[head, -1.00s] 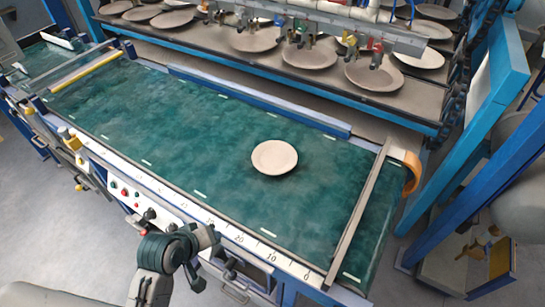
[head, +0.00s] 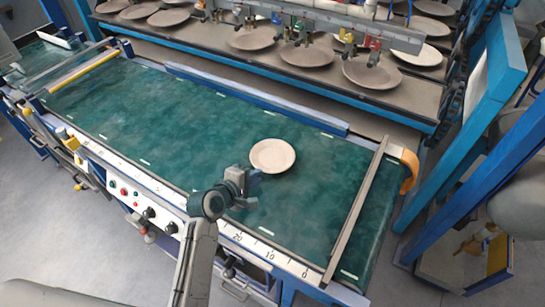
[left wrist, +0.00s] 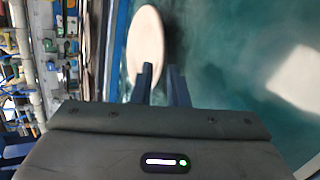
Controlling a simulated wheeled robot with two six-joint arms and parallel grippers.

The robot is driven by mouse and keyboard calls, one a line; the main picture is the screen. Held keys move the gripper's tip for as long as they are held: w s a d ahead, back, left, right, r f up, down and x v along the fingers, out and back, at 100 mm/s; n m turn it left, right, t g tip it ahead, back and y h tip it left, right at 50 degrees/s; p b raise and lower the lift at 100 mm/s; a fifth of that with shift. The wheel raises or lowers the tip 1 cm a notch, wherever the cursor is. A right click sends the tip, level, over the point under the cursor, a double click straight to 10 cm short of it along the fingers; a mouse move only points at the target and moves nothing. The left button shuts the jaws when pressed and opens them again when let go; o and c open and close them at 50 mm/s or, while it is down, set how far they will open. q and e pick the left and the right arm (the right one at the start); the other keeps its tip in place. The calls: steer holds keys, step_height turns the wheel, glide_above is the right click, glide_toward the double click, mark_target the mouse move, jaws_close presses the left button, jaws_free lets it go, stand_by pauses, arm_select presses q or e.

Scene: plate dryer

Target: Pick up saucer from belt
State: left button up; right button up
----------
◆ **Exercise prompt**:
Repeat exactly, and only, the lines from the one containing "Target: Pick up saucer from belt" through the end of the material.

◆ **Output below**:
Target: Pick up saucer from belt
State: left button up; right button up

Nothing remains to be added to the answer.